# C++ neural networks from scratch – Pt 1. building a matrix library

Creating a bare-bones linear algebra library to train a neural net.

Without having access to any linear algebra or autodifferentiation libraries, what’s the absolute **bare-minimum** required to train a neural network?
Specifically, what do we need to build and train a multilayer perceptron (a cascade of linear-nonlinear layers) to regress onto some data?

In this first part of a 3-part series of posts, I’m going to build a bare-bones linear algebra library from the ground up using modern C++. In the following parts, I’ll create a trainable simple neural network, and validate it on some toy data.

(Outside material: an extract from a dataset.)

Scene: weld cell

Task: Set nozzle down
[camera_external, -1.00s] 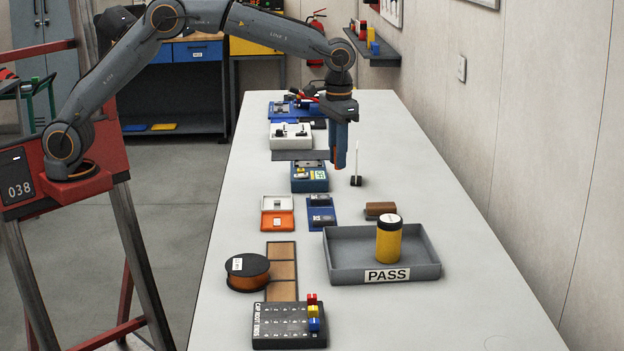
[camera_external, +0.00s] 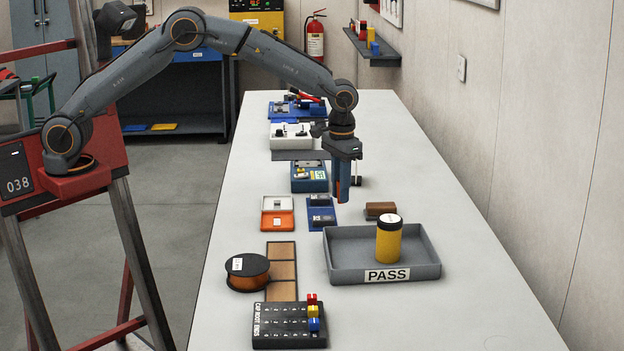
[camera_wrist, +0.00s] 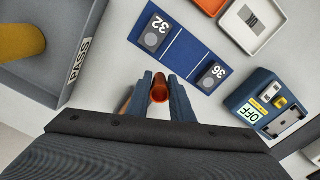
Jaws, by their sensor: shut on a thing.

## Building our own matrix library

Considering for now the forward pass of a single layer neural network, \(y \leftarrow {\color{forestgreen}f(}{\color{crimson} Wx} {\color{blue}+ b}{\color{forestgreen})}\), From this we see we’ll need to build tools that can:

- store data in a matrix (or vector)
- perform matrix products
- perform matrix addition
- apply a function element-wise to a matrix

Other operations that will be helpful for training a simple neural net are:

- element-wise multiplication
- scalar multiplication as a special case

- matrix subtraction
- matrix transposition

### Constructor and printing methods

We’ll create a templated class to allow us to create matrices with arbitrary type (float, double, int, etc.).
To instantiate a 2x3 float `Matrix`

, we just need to call `Matrix<float> M(2, 3);`

.
The constructor will also instatiate an empty 1D `(2 * 3)`

`std::vector`

with which to store the data.
The shape and number of elements of the matrix are stored in a public tuple.
For simplicity, the minimum size of each dimension should be 1, like MATLAB, and unlike numpy.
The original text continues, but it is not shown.